Riverdale returns with its most unrestrained episode yet: a musical based around Kevin Keller’s (Casey Cott) production of Carrie: The Musical. The theatrics match the overwrought anxieties of the characters as each member of the main Riverdale gang — except for Jughead (Cole Sprouse) — take on their analogues in the Carrie story: Archie (KJ Apa) as the supposed good-hearted boy, Betty (Lili Reinhart) as the good girl next door and Veronica (Camila Mendes) as the bitch queen supreme. It all seems perfect except for one role. Cheryl (Madelaine Petsch) convinced Kevin to cast her as Carrie, which leads to a new tension.
Let’s be honest here, for as much as Cheryl has grown in the last few episodes, she is not the downtrodden Carrie. If Kevin had mounted the production in the fall, she would’ve been a better choice for the bitch queen than Veronica. The only crossover here is Cheryl’s love of fire and the domineering mother. But the person most like Carrie at Riverdale High is Ethel Muggs (Shannon Purser); so much so that Kevin never let her audition for the lead.
Yikes.
The musical, and its various on and off-stage interludes, provide the backdrop for the episode’s theme of reconciliation. Betty and Veronica patch up their frayed friendship. Alice (Madchen Amick) and Hal (Lochlyn Munro) begin to fix their broken marriage. Even Josie (Ashleigh Murray) forgives Cheryl for her Single White Female misstep a few months back. Chuck (Jordan Calloway) finally finds absolution for his past and Archie and Fred (Luke Perry) repair a portion of their bond despite Hiram’s (Mark Consuelos) attempt to drive the wedge further.
Although, his method — revealing that he bought Archie a car — is so intensely high school that one remembers Riverdale is as ridiculous as a Carrie musical. Which, to the show’s credit, is the point. Alice, cast as Carrie’s mother in the production, realizes mid-song that everyone is leaving her. Cheryl convinces Josie (Ashleigh Murray), playing the caring gym teacher in the musical, that they cannot sing their duet unless their issues are squared away. The songs even find their way off the stage as the show borrows a page or two from Glee‘s songbook, staging musical numbers in otherwise normal Riverdale situations and sets. The show always works best when the teenage melodrama works hand-in-hand with the film noir trappings creator Robert Aguirre-Sacasa welded into the program. And here, the melodrama works even better when welded to the trappings of musical theater. The emotions are pitched at the same level.
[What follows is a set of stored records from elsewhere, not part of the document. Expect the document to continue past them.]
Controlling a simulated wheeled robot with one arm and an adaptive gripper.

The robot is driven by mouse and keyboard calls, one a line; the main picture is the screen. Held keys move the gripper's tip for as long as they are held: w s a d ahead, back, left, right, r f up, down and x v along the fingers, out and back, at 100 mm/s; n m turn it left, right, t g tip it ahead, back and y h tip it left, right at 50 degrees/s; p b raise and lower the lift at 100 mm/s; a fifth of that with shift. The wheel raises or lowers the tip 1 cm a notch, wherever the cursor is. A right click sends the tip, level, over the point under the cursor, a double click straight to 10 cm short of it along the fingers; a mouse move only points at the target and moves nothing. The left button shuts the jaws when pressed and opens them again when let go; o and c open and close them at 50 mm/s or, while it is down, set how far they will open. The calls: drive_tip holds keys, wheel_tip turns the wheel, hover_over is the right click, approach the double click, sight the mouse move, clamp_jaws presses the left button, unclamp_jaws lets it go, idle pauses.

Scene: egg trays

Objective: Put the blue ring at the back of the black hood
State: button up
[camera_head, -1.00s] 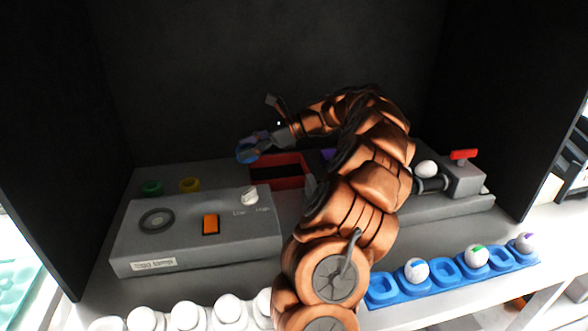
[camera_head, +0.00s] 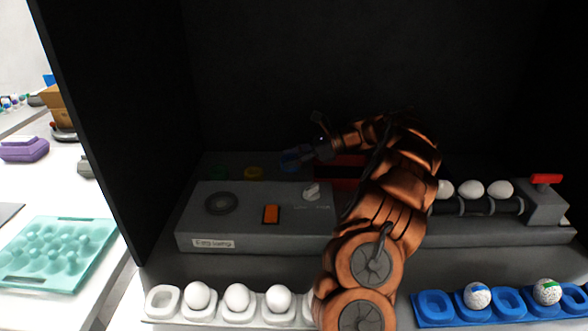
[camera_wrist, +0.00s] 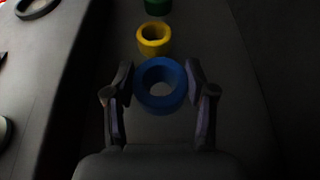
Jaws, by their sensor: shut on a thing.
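The blue ring (camera_wrist: 178,101) is between the two fingers of my gripper (camera_wrist: 160,92) in the wrist view. My gripper is shut on it, with a finger touching each side. In the head view the ring (camera_head: 290,160) and my gripper (camera_head: 300,158) are at the back of the black hood (camera_head: 290,75), behind the grey box. The ring lines up with a yellow ring (camera_wrist: 153,38) and a green ring (camera_wrist: 186,5) beyond it. I cannot tell whether the blue ring touches the surface below.
The grey box (camera_head: 255,222) with a knob and an orange switch stands in front of my gripper. A red-edged bin (camera_head: 340,168) is just right of it. White eggs lie on rollers (camera_head: 485,206) farther right. White and blue egg trays (camera_head: 435,308) line the front.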

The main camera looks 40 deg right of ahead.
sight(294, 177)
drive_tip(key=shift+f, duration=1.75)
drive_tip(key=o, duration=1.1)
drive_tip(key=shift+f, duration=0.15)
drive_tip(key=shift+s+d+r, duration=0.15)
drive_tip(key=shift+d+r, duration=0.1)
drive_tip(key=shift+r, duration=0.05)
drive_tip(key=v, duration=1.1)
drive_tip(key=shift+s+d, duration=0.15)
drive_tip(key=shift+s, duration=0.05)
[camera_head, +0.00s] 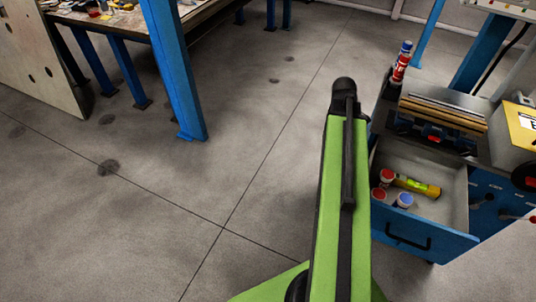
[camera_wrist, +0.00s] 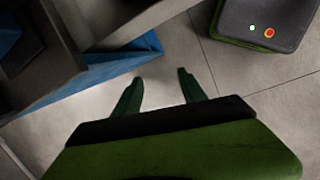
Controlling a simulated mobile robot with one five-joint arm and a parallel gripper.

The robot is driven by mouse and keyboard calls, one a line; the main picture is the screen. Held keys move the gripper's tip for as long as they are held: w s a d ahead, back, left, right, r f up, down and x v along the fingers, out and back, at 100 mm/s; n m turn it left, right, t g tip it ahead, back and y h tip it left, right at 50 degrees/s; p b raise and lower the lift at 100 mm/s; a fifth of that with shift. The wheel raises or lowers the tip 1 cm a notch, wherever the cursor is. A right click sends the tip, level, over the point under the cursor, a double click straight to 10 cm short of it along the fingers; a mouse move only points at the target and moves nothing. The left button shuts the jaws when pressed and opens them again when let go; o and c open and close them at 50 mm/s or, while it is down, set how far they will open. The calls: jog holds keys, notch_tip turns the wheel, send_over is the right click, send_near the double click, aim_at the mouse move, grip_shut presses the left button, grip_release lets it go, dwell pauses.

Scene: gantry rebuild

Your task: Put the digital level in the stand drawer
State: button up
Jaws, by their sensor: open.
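The stand drawer (camera_head: 408,240) is pulled open at the right in the head view, with a blue front and a dark handle. In the head view my green arm hides the gripper.
Small round containers with red and blue parts (camera_head: 404,201) share the drawer. A red-and-blue can (camera_head: 401,62) stands on the stand's top (camera_head: 484,106) near its left edge. A blue-legged workbench (camera_head: 176,65) is at the upper left. The floor (camera_head: 240,110) between is clear.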

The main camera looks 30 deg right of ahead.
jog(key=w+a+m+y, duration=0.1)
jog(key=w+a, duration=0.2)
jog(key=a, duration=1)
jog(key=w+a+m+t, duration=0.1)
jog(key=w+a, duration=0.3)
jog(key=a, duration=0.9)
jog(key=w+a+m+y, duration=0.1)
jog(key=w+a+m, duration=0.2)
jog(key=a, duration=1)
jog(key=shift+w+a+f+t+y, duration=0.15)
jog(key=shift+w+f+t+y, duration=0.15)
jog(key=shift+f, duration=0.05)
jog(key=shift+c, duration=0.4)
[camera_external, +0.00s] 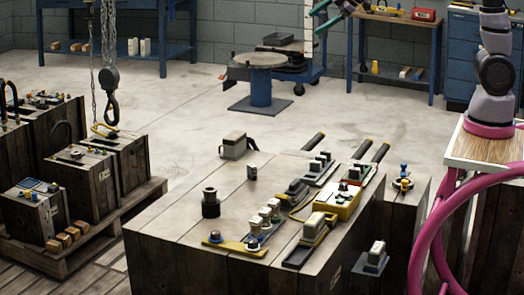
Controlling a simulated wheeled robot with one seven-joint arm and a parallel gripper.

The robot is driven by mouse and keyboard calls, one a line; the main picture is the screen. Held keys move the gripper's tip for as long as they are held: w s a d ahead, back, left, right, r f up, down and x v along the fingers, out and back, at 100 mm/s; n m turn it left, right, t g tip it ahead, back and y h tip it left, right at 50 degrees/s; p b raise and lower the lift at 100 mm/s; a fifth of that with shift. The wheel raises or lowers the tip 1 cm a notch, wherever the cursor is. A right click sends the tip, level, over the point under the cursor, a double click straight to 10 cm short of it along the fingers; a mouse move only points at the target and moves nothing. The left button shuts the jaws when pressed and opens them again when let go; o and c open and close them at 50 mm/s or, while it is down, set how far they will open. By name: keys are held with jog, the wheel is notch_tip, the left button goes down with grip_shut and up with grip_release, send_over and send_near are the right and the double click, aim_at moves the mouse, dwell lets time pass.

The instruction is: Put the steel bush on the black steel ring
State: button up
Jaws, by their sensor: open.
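The black steel ring (211,211) lies on the left part of the wooden bench top. A dark grey, collared cylinder that looks like the steel bush (209,193) stands upright at the ring. It appears to sit on or in the ring, but I cannot tell how deep or whether it is fully seated.
The bench top (165,228) also bears a small grey piece (252,171), a grey box (233,146), a yellow plate with knobs (236,246) and a yellow case (337,203). A crane hook (112,106) hangs at left. The bench's left side is mostly clear.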

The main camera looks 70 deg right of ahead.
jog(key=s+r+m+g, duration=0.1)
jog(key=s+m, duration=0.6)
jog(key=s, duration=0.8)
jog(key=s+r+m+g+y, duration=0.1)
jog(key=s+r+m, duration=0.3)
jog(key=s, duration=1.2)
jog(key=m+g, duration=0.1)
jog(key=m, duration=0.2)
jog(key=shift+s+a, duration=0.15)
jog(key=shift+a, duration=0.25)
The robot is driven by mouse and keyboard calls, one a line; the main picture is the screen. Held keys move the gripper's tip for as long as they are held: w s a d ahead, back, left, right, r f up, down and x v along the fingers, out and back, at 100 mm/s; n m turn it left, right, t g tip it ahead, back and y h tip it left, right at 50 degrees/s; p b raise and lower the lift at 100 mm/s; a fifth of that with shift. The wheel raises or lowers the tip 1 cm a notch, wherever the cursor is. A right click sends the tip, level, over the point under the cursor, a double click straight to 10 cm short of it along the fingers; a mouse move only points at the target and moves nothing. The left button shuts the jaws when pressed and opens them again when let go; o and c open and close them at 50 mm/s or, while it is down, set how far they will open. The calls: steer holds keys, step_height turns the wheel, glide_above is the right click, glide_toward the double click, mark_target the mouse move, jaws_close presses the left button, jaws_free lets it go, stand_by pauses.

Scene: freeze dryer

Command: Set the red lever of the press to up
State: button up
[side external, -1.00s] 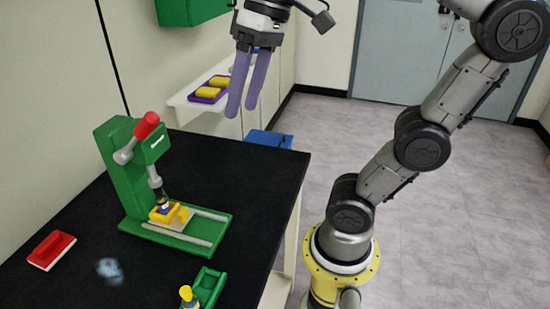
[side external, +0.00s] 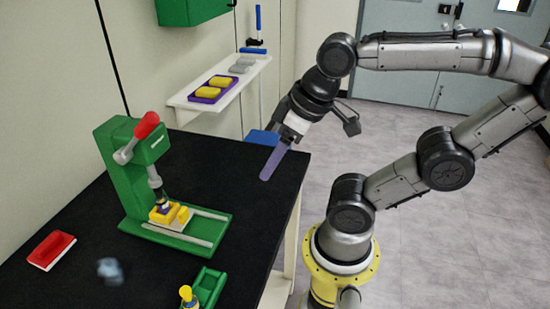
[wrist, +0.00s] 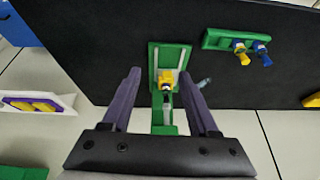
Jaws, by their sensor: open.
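The green press (side external: 115,160) stands on the black bench in the side view. Its red lever (side external: 147,125) has a red grip on a grey arm and points up and to the right at a tilt. Below the press head sits a yellow piece (side external: 164,214) on the press base. My gripper (side external: 268,176) is in the air near the right edge of the bench, apart from the press, and points down and left. In the wrist view my gripper (wrist: 161,74) is open and empty, with the press (wrist: 155,54) seen between its fingers. The red lever cannot be made out there.
A white shelf (side external: 192,117) with a purple tray (side external: 206,97) of yellow pieces is on the wall. A green holder (side external: 209,287) stands at the bench front. The bench (side external: 240,205) right of the press is clear.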

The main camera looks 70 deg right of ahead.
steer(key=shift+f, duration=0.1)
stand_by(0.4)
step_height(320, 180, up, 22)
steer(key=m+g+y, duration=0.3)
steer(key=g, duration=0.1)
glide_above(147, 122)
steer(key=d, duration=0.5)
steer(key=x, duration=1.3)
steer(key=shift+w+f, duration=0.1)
And no one really exemplifies this better than Cheryl, whose theatrical flair and reference-laden dialogue reflects the character’s true turmoil. But it’s also interesting to note than Cheryl’s real authentic self — revealed only to Toni (Vanessa Morgan) — is not as measured in her speech or orchestrated in her words. Nonetheless, it is difficult for her to share her thoughts without the flair, which makes Penelope’s (Nathalie Boltt) ultimate refusal to let Cheryl participate in the musical all the more distressing.
Granted, she gets the perfect Cheryl-style revenge on dear old mother later in the episode.
The whole hour turns out to be one of the most Riverdale things to ever happen, which perfectly sets the stage — pun intended — for its nightmarish conclusion: Midge (Emilija Baranac) dead and stapled to a piece of the Carrie set with a new message from the Black Hood. As I’ve always maintained, the Black Hood reveal was one of the most weak-sauce things to ever occur on the show. So weak, that it could only be a dodge. And buried within the episode’s final act is a new list of suspects: Sheriff Keller (Martin Cummins), who was wandering the backstage area before the curtain went up; Kevin’s assistant Fangs (Drew Ray Tanner), the last person seen with Midge; Moose (Cody Kearsley), Midge’s boyfriend; and even Ethel, who may have sent Kevin threatening letters about recasting Cheryl. Chic (Hart Denton) was also backstage and therefore my main carry-over from the old suspect list. Maybe he and the Riverdale High janitor were in cahoots all along.
But let’s ponder that suspect list as we watch a preview of next week’s show. The town gathers to mourn Midge, Cheryl issues a warning to Sheriff Keller and the teen detectives are back on the old case. Hopefully, the solution will be better this time.

Riverdale airs Wednesdays on The CW.